• **Data section**:
━━━━━━

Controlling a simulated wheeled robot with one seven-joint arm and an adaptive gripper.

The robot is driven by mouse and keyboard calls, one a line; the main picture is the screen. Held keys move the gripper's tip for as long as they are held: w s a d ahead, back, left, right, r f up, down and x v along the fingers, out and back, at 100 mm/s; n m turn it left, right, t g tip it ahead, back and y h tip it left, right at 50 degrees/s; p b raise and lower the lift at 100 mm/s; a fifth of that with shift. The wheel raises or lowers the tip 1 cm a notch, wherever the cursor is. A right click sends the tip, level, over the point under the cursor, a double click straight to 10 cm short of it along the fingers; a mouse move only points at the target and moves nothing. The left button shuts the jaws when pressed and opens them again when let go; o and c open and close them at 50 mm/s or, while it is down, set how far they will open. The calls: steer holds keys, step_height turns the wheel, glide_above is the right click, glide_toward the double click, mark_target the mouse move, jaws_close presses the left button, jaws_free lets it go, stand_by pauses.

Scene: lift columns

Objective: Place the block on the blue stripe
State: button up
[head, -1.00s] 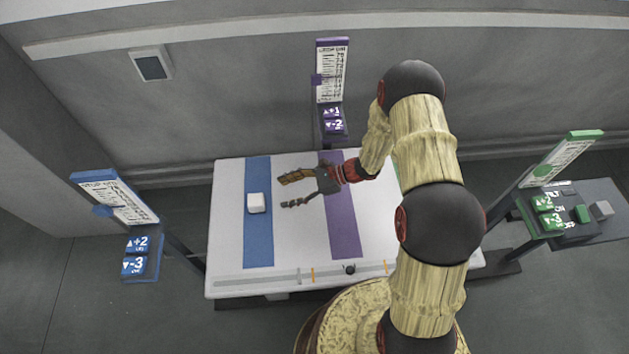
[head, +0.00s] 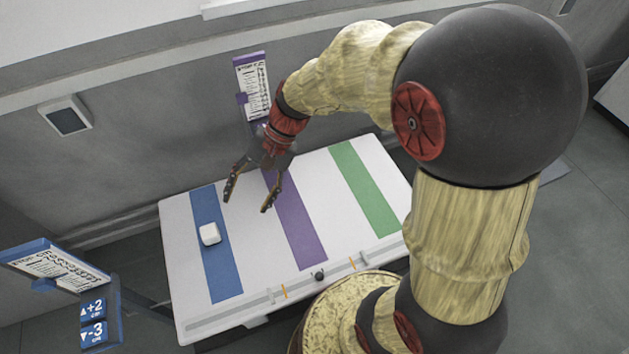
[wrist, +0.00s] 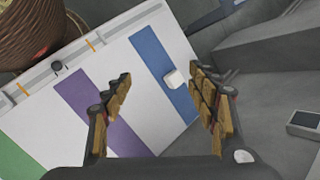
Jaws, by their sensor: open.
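A small white block (head: 210,233) rests on the blue stripe (head: 223,279) of the white table (head: 259,282). My gripper (head: 247,203) is open and empty. It hangs above the table between the blue stripe and the purple stripe (head: 301,237), apart from the block and behind it to the right. In the wrist view my gripper's fingers (wrist: 160,100) are spread, and the block (wrist: 175,79) shows between them, close to the right finger in the picture, on the blue stripe (wrist: 150,52).
A green stripe (head: 366,190) lies at the table's right. A slider rail with a black knob (head: 319,276) runs along the front edge. A blue-marked column panel (head: 93,308) stands at the left and a purple-topped sign (head: 252,84) behind. Most of the tabletop is clear.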

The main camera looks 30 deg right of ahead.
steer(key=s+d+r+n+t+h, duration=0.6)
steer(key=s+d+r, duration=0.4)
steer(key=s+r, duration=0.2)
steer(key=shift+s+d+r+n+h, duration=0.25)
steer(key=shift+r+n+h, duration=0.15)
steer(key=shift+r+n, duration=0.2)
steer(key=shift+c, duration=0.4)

━━━━━━

• **Exercise aim**:
Search the listing above for the string "button". Copy every line that contains it.

• **Result**:
The robot is driven by mouse and keyboard calls, one a line; the main picture is the screen. Held keys move the gripper's tip for as long as they are held: w s a d ahead, back, left, right, r f up, down and x v along the fingers, out and back, at 100 mm/s; n m turn it left, right, t g tip it ahead, back and y h tip it left, right at 50 degrees/s; p b raise and lower the lift at 100 mm/s; a fifth of that with shift. The wheel raises or lowers the tip 1 cm a notch, wherever the cursor is. A right click sends the tip, level, over the point under the cursor, a double click straight to 10 cm short of it along the fingers; a mouse move only points at the target and moves nothing. The left button shuts the jaws when pressed and opens them again when let go; o and c open and close them at 50 mm/s or, while it is down, set how far they will open. The calls: steer holds keys, step_height turns the wheel, glide_above is the right click, glide_toward the double click, mark_target the mouse move, jaws_close presses the left button, jaws_free lets it go, stand_by pauses.
State: button up

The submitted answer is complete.